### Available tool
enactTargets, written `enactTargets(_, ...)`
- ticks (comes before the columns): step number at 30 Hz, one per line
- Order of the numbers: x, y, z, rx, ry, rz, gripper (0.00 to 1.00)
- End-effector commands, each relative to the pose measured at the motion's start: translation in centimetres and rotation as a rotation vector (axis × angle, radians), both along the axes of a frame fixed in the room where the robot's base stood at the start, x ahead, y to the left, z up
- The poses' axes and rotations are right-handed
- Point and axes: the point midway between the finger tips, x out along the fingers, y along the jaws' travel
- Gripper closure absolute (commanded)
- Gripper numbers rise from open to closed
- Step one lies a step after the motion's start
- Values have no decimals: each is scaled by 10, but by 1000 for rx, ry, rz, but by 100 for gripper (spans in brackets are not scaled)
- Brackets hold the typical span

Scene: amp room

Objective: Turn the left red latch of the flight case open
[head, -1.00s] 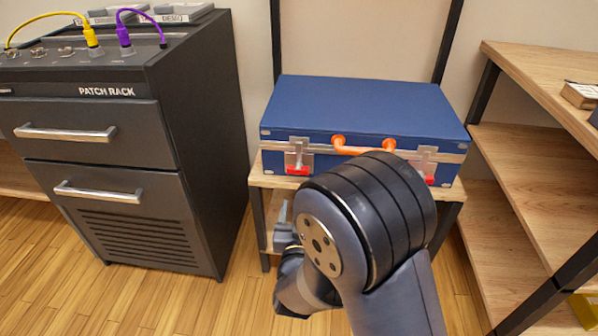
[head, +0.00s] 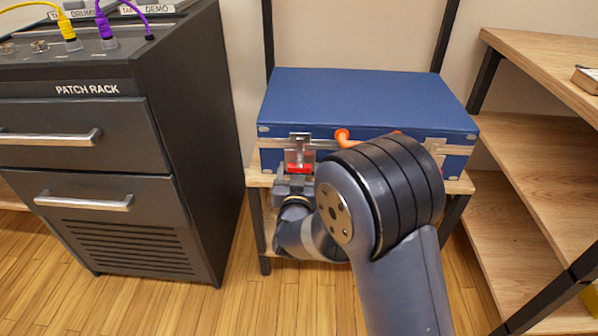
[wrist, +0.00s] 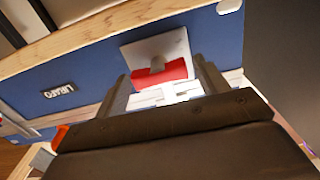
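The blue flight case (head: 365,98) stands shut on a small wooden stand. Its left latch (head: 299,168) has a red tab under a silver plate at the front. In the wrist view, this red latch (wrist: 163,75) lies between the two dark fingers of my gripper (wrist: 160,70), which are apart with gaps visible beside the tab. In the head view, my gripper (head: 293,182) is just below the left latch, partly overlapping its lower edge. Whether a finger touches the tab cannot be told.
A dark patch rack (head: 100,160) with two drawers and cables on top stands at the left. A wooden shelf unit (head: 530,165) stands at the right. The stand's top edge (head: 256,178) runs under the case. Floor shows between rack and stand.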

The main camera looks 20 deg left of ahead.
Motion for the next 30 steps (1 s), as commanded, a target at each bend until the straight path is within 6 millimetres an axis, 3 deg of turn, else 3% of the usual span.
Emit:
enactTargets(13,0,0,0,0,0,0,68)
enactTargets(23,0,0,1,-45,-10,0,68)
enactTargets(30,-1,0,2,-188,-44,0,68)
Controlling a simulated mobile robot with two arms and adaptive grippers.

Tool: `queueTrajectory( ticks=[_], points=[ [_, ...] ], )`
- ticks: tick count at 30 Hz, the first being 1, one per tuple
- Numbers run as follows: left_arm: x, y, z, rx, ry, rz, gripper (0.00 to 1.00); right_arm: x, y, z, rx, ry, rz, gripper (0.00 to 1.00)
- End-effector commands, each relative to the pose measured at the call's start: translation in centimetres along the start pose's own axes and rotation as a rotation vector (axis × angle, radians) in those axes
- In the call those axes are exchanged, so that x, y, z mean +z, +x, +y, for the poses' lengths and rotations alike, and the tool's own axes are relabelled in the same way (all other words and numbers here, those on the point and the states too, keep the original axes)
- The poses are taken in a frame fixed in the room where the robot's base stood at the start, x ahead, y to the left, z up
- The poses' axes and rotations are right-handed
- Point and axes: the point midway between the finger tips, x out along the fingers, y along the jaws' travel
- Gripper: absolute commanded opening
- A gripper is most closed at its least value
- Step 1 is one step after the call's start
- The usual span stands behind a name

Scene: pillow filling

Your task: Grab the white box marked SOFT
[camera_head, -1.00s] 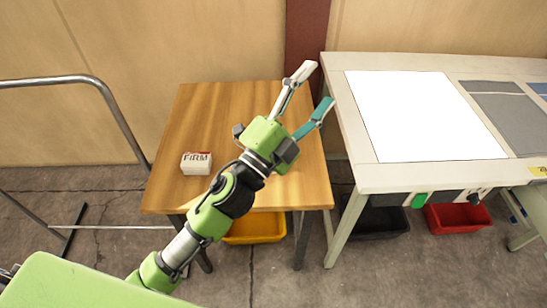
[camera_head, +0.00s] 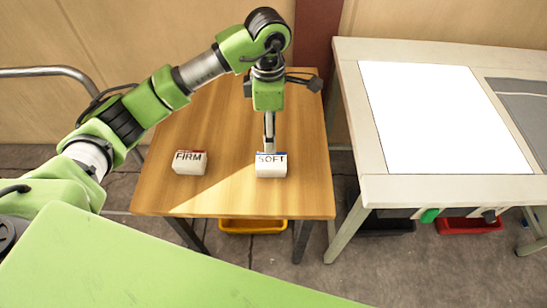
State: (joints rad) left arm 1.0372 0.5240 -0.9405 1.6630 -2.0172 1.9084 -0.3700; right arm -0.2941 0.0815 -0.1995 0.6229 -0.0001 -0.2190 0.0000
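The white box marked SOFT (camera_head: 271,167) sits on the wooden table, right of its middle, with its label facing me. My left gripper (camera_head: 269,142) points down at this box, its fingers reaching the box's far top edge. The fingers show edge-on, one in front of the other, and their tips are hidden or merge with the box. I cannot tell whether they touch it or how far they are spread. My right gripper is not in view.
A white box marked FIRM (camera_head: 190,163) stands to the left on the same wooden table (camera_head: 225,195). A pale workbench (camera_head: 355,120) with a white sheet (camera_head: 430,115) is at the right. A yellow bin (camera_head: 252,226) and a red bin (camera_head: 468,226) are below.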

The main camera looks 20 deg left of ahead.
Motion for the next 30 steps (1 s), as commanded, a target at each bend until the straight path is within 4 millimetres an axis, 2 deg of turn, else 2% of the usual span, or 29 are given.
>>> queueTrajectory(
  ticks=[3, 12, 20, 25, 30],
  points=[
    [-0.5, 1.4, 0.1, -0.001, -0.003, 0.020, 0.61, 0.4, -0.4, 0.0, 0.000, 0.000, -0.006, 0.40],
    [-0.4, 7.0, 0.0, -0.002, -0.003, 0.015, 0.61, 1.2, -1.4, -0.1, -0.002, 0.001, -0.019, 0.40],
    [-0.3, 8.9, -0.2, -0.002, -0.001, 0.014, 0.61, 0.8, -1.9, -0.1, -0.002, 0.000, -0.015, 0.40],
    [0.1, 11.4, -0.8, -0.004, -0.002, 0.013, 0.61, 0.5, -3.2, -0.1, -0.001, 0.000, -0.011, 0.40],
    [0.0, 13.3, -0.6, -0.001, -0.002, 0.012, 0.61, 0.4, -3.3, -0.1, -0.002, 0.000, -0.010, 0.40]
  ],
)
---
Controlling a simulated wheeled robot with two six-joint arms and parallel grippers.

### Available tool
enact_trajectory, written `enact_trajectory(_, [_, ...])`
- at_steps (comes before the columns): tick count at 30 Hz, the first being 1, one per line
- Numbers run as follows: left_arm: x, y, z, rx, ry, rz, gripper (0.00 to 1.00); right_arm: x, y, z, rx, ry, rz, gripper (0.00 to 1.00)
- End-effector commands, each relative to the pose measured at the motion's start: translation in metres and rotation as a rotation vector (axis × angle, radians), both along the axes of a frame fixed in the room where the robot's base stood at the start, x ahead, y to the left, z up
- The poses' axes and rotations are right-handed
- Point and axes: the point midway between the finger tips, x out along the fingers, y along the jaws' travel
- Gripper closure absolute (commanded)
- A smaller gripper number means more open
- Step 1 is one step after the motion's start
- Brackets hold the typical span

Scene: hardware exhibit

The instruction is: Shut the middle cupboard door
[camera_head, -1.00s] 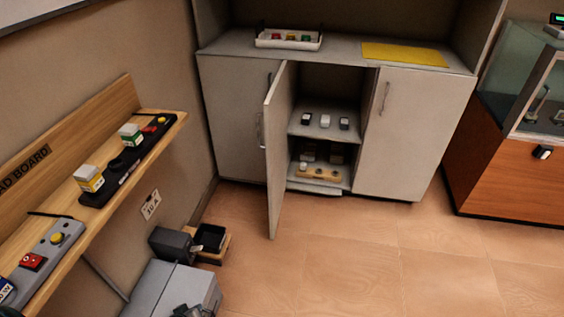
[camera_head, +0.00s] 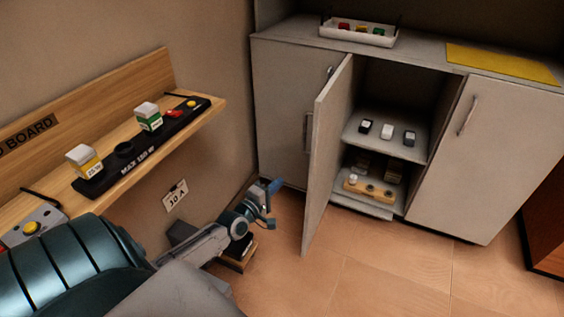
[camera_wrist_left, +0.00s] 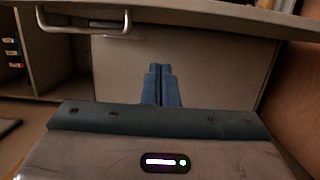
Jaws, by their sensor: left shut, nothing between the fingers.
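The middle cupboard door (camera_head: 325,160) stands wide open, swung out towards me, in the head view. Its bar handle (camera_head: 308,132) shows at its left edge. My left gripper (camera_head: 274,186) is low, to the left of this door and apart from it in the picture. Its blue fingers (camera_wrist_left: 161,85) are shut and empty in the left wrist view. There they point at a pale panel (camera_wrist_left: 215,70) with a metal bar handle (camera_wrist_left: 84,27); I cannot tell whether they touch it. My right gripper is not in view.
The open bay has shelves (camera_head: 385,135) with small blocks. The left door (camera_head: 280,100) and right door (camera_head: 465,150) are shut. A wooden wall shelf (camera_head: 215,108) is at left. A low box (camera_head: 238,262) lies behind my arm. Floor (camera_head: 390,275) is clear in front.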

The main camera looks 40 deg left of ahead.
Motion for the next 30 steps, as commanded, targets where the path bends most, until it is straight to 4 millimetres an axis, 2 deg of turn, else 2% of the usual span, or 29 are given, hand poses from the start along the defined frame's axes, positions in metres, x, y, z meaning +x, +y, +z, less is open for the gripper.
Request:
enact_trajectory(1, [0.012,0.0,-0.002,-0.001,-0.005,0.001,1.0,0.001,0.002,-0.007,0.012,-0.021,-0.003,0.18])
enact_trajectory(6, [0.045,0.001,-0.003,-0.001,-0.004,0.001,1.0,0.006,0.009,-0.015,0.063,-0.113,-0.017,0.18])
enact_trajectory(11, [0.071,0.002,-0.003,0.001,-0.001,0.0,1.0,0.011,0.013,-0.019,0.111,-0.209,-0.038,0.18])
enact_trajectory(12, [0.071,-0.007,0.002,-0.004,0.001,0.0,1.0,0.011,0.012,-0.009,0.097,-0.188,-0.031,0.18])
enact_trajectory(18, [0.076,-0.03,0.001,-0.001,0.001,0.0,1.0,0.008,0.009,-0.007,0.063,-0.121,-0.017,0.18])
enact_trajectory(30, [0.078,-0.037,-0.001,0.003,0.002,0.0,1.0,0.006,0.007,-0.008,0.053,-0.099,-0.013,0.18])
---
▶ **AIM**:
Using the records above, pull out each line where the word "relative" occurs.

▶ **WRITTEN ANSWER**:
- End-effector commands, each relative to the pose measured at the motion's start: translation in centimetres and rotation as a rotation vector (axis × angle, radians), both along the axes of a frame fixed in the room where the robot's base stood at the start, x ahead, y to the left, z up
- End-effector commands, each relative to the pose measured at the call's start: translation in centimetres along the start pose's own axes and rotation as a rotation vector (axis × angle, radians) in those axes
- End-effector commands, each relative to the pose measured at the motion's start: translation in metres and rotation as a rotation vector (axis × angle, radians), both along the axes of a frame fixed in the room where the robot's base stood at the start, x ahead, y to the left, z up

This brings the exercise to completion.